## Problem requirements
Set down each line of the data below exactly as it stands, dropping the pictures.

## Records shown
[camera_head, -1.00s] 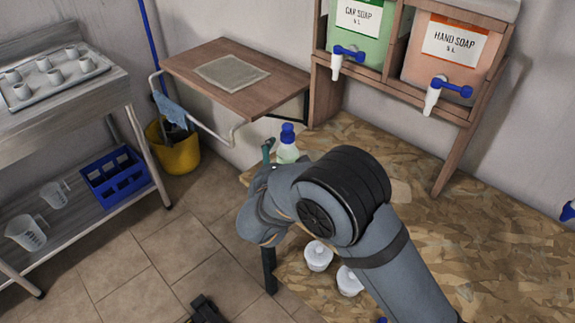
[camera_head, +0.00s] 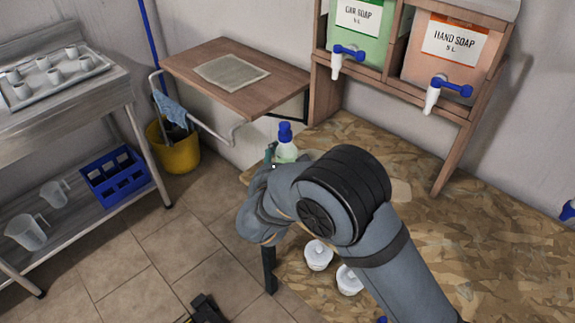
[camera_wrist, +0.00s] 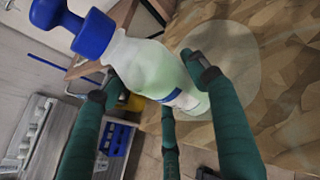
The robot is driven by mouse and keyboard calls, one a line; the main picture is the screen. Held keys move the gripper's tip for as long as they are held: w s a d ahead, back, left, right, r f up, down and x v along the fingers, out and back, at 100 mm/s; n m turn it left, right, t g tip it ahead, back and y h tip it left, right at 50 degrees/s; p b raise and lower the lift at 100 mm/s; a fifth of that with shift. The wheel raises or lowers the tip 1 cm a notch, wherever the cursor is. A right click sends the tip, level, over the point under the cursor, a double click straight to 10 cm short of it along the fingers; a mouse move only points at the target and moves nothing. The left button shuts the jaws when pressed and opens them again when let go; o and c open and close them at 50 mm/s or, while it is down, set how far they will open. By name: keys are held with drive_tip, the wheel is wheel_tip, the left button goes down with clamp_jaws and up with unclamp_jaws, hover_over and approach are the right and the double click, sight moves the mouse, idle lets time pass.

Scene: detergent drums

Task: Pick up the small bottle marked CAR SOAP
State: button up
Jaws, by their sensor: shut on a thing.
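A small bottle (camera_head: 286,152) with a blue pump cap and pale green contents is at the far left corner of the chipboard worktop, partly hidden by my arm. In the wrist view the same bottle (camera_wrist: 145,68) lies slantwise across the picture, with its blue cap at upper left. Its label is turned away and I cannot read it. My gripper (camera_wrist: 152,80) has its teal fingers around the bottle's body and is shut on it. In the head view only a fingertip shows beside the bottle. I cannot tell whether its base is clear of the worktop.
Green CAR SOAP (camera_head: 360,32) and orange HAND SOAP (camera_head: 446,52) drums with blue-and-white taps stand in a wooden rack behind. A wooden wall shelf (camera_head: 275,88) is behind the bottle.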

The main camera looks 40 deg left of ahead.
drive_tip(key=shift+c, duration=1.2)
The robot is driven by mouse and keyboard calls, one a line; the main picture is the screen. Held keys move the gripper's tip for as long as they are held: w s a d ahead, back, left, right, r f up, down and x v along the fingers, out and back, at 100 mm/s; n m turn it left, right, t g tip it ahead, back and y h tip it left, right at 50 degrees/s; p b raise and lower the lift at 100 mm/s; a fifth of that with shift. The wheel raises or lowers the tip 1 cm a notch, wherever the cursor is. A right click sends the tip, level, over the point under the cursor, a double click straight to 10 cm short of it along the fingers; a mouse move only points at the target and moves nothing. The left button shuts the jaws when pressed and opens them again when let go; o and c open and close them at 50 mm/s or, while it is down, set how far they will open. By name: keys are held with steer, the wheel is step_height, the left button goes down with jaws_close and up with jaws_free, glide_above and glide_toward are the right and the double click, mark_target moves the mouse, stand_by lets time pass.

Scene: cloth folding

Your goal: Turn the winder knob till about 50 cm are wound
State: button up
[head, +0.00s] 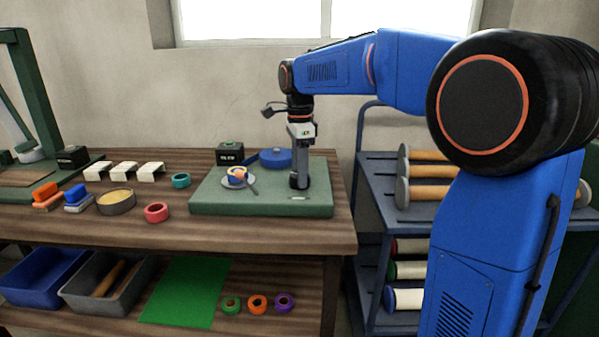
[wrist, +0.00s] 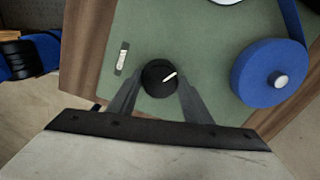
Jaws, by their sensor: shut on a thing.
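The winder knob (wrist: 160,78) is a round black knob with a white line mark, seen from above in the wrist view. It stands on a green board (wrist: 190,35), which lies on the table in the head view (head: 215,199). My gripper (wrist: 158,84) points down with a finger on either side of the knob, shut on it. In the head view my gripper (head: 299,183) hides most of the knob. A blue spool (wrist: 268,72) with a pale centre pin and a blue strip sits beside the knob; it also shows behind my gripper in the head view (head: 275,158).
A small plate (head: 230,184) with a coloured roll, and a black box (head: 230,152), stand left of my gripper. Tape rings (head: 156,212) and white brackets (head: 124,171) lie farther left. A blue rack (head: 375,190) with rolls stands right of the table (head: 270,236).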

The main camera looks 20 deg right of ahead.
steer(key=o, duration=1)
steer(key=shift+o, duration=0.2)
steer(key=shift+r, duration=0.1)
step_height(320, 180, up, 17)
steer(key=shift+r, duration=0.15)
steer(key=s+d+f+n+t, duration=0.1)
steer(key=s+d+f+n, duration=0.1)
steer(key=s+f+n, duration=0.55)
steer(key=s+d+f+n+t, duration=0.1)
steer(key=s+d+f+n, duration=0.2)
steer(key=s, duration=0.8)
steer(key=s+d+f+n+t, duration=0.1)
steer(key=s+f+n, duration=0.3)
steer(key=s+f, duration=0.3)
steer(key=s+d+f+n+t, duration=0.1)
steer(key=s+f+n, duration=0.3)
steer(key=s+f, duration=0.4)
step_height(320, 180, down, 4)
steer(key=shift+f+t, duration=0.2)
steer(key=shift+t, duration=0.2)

## The answer
[camera_head, -1.00s] 
[camera_head, +0.00s] 
[camera_wrist, +0.00s] 
The robot is driven by mouse and keyboard calls, one a line; the main picture is the screen. Held keys move the gripper's tip for as long as they are held: w s a d ahead, back, left, right, r f up, down and x v along the fingers, out and back, at 100 mm/s; n m turn it left, right, t g tip it ahead, back and y h tip it left, right at 50 degrees/s; p b raise and lower the lift at 100 mm/s; a fifth of that with shift. The wheel raises or lowers the tip 1 cm a notch, wherever the cursor is. A right click sends the tip, level, over the point under the cursor, a double click straight to 10 cm short of it along the fingers; a mouse move only points at the target and moves nothing. The left button shuts the jaws when pressed and opens them again when let go; o and c open and close them at 50 mm/s or, while it is down, set how far they will open. By name: keys are held with drive_tip, the wheel is wheel_tip, the left button goes down with clamp_jaws and up with unclamp_jaws, hover_over and approach are the right and the double click, sight moves the mouse, idle lets time pass.

Scene: detergent drums

Task: Pick up the small bottle marked CAR SOAP
State: button up
Jaws, by their sensor: shut on a thing.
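A small bottle (camera_head: 286,152) with a blue pump cap and pale green contents is at the far left corner of the chipboard worktop, partly hidden by my arm. In the wrist view the same bottle (camera_wrist: 145,68) lies slantwise across the picture, with its blue cap at upper left. Its label is turned away and I cannot read it. My gripper (camera_wrist: 152,80) has its teal fingers around the bottle's body and is shut on it. In the head view only a fingertip shows beside the bottle. I cannot tell whether its base is clear of the worktop.
Green CAR SOAP (camera_head: 360,32) and orange HAND SOAP (camera_head: 446,52) drums with blue-and-white taps stand in a wooden rack behind. A wooden wall shelf (camera_head: 275,88) is behind the bottle.

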The main camera looks 40 deg left of ahead.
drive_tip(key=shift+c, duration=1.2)
The robot is driven by mouse and keyboard calls, one a line; the main picture is the screen. Held keys move the gripper's tip for as long as they are held: w s a d ahead, back, left, right, r f up, down and x v along the fingers, out and back, at 100 mm/s; n m turn it left, right, t g tip it ahead, back and y h tip it left, right at 50 degrees/s; p b raise and lower the lift at 100 mm/s; a fifth of that with shift. The wheel raises or lowers the tip 1 cm a notch, wherever the cursor is. A right click sends the tip, level, over the point under the cursor, a double click straight to 10 cm short of it along the fingers; a mouse move only points at the target and moves nothing. The left button shuts the jaws when pressed and opens them again when let go; o and c open and close them at 50 mm/s or, while it is down, set how far they will open. By name: keys are held with steer, the wheel is step_height, the left button goes down with jaws_close and up with jaws_free, glide_above and glide_toward are the right and the double click, mark_target moves the mouse, stand_by lets time pass.

Scene: cloth folding

Your goal: Turn the winder knob till about 50 cm are wound
State: button up
[head, +0.00s] 
[wrist, +0.00s] 
Jaws, by their sensor: shut on a thing.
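The winder knob (wrist: 160,78) is a round black knob with a white line mark, seen from above in the wrist view. It stands on a green board (wrist: 190,35), which lies on the table in the head view (head: 215,199). My gripper (wrist: 158,84) points down with a finger on either side of the knob, shut on it. In the head view my gripper (head: 299,183) hides most of the knob. A blue spool (wrist: 268,72) with a pale centre pin and a blue strip sits beside the knob; it also shows behind my gripper in the head view (head: 275,158).
A small plate (head: 230,184) with a coloured roll, and a black box (head: 230,152), stand left of my gripper. Tape rings (head: 156,212) and white brackets (head: 124,171) lie farther left. A blue rack (head: 375,190) with rolls stands right of the table (head: 270,236).

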The main camera looks 20 deg right of ahead.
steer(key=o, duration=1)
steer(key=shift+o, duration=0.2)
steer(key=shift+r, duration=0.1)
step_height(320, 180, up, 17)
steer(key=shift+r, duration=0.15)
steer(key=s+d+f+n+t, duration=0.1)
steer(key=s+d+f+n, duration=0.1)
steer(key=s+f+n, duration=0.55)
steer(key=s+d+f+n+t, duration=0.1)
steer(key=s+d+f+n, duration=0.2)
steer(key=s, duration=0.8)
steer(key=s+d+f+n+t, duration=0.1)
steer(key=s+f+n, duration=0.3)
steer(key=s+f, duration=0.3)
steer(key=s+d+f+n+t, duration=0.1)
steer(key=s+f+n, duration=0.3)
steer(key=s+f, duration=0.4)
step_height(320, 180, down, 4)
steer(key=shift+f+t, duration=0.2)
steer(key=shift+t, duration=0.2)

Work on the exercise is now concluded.